Средства выражения нуминозного в искусстве

Поиск

 

а) В искусствах наиболее действенным средством изображения нуминозного почти повсеместно является возвышенное. В особенности в архитектуре. Причем здесь, по-видимому, раньше всего. Трудно избавиться от впечатления, что этот момент пробудился уже в эпоху обелисков. Даже если установка этих гигантских скальных блоков — отесанных или нет, установленных по одиночке или огромными кругами — первоначально имела целью магическим образом локализовать нуминозное, собрав его, как «силу» в большой массе и тем самым охранять его, то неизбежной была и быстрая трансформация мотива. Смутное чувство торжественного величия, почти помпезного возвышенного жеста является изначальным, оно часто встречается даже у «первобытного» человека. Когда в Египте, в Мастабе воздвигались обелиски и пирамиды, эта ступень, конечно, уже была достигнута. Без сомнения, строители этих мощных храмов и этого Сфинкса в Гизе создавали их для того, чтобы чувство возвышенного (а тем самым и нуминозного) пробуждалось в душе чуть ли не как механический рефлекс. Сами знали об этом чувстве и желали его выразить[62].

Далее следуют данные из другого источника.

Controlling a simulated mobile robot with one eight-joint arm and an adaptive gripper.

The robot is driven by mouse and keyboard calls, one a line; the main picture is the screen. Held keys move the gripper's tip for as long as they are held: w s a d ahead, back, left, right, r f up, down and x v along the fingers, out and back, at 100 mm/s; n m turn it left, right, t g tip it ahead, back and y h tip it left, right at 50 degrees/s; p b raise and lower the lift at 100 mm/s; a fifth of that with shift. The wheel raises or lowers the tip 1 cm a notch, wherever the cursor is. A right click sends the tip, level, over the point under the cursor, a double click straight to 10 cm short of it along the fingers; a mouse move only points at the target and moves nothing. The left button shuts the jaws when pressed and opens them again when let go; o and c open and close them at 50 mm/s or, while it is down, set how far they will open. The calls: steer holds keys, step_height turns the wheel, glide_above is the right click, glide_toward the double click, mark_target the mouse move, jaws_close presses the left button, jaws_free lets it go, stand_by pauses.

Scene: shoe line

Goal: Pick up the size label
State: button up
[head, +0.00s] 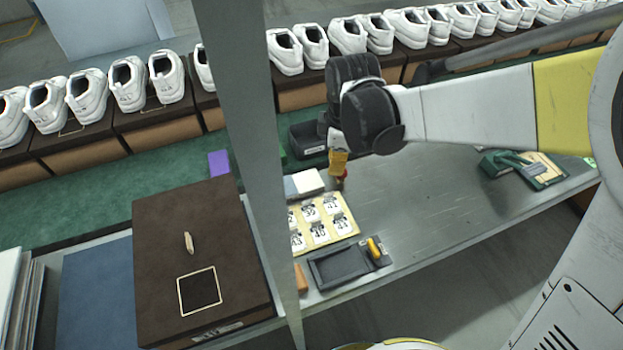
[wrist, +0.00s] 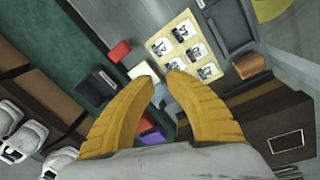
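Several white size labels with dark numbers lie in rows on a pale yellow board (head: 342,207), on the metal bench. The labels (head: 320,232) also show on the board in the wrist view (wrist: 186,32). Which single label is meant cannot be told. My gripper (head: 338,170) hangs above the bench, just beyond the board in the head view. In the wrist view its two yellow fingers (wrist: 162,82) are apart with nothing held between them, and the board lies past the fingertips. A brown box (head: 160,230) with an outlined square (head: 199,290) on it stands at the left.
A dark tray (head: 345,266) with a yellow-handled item (head: 374,248) lies in front of the board. A black bin (head: 308,138) and pale blocks (head: 304,184) are behind it. A grey post (head: 245,120) crosses the head view. Bare bench (head: 430,205) extends right.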

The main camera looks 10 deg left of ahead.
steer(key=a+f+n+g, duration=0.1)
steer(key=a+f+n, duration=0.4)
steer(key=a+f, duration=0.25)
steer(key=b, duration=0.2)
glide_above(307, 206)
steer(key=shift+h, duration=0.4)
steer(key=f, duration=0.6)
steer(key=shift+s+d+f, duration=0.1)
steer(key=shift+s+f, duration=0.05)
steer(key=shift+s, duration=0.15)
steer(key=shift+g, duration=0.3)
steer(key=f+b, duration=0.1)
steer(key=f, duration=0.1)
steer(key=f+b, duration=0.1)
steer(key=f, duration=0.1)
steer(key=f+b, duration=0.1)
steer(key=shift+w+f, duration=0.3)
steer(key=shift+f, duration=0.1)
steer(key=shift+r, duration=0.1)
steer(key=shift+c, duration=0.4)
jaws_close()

Ь) Далее, мы говорим о многих монументах (но также о песне, формуле, последовательности жестов или звуков, в особенности же о произведениях декоративно-прикладного искусства, об известных символах, эмблемах, орнаментах), что они производят «чуть ли не магическое» впечатление. И мы вполне уверенно отличаем стиль и особенности такого магического при самых разнообразных внешних условиях и отношениях. Чрезвычайно богато и глубоко такие «магические» воздействия представлены прежде всего в искусстве Китая, Японии и Тибета, испытавшем влияние даосизма и буддизма; даже не имеющий соответствующей подготовки человек легко и быстро это обнаруживает. Наименование «магическое» верно здесь и с исторической точки зрения. Действительно, этот язык форм изначально происходит от магических представлений, знаков, орудий и ритуалов. Но само впечатление совершенно не зависит от знания такой исторической связи. Оно возникает и там, где об этом совсем ничего не ведают, причем иной раз впечатление тем прочнее и сильнее, чем меньше знание.]У искусства, разумеется, есть средства вызывать специфические впечатления без рефлексии, т. е. именно впечатления «магического». Но это «магическое» есть не что иное, как затемненная и замаскированная форма нуминозного, причем поначалу — его сырая форма, которая затем облагораживается и проясняется в высоком искусстве. Однако тогда уже не следует больше говорить о «магическом». Само нуминозное выступает тогда в своей иррациональной мощи, в своих чарующих и захватывающих ритмах и движениях. Это нуминозно-магическое особенно ощутимо во впечатляющих образах Будды в древнекитайском искусстве; оно оказывает свое воздействие на «не имеющего никакого понятия» зрителя, т. е. и тогда, когда он ничего не знает об учении и об умозрении буддизма Махаяны. В то же самое время, впечатление связано здесь с возвышенным, с одухотворенно -превосходящим, явленном в глубочайшей сосредоточенности Будды и в его полном превосходстве над миром, и оно также просветляет сам этот мир и делает его прозрачным для «совершенно иного». Сирен правомерно говорит об огромной статуе Будды в горах Люн-Мень:

 

Anyone who approaches this figure will realize, that it has a religious significance, without knowing anything about its motif. It matters little whether we call it a prophet or a god because it is permeated by a spiritual will which communicates itself to the beholder. The religious element of such a figure is immanent: it is «a presence» or an atmosphere rather than a fomulated idea. It cannot be described in words, because it lies beyond intellectual definition. [63]

 

 

(Всякий приблизившийся к этой фигуре осознает, что она обладает религиозным значением, ничего не зная о причинах этого. Не важно, назовем ли мы его пророком или богом, ибо весь он пронизан духовной волей, передающейся зрителю. Религиозное начало имманентно этой фигуре; скорее, это не сформулированная идея, но «присутствие» или атмосфера. Их не описать словами, поскольку они находятся за пределами интеллектуального определения).

 

с) Сказанное в наибольшей степени относится прежде всего к великой китайской ландшафтной живописи и иконописи классических времен танской и сунской династий. Отто Фишер пишет об этих картинах:

 

Эти произведения принадлежат к наиболее глубоким и возвышенным творениям человеческого искусства. Тот, кто погружается в них, чувствует за водами, облаками и горами таинственное дыхание изначального дао, подъемы и спуски истинного бытия. Глубокие тайны представлены на этих картинах игрой сокрытого-несокрытого. В них мы находим знание о «ничто» и «пустоте», о небесном и земном дао, равно как о дао человеческого сердца. Поэтому, вопреки их вечной подвижности, в них присутствуют даль и тишина, словно сокровенное дыхание в глубинах моря.[64]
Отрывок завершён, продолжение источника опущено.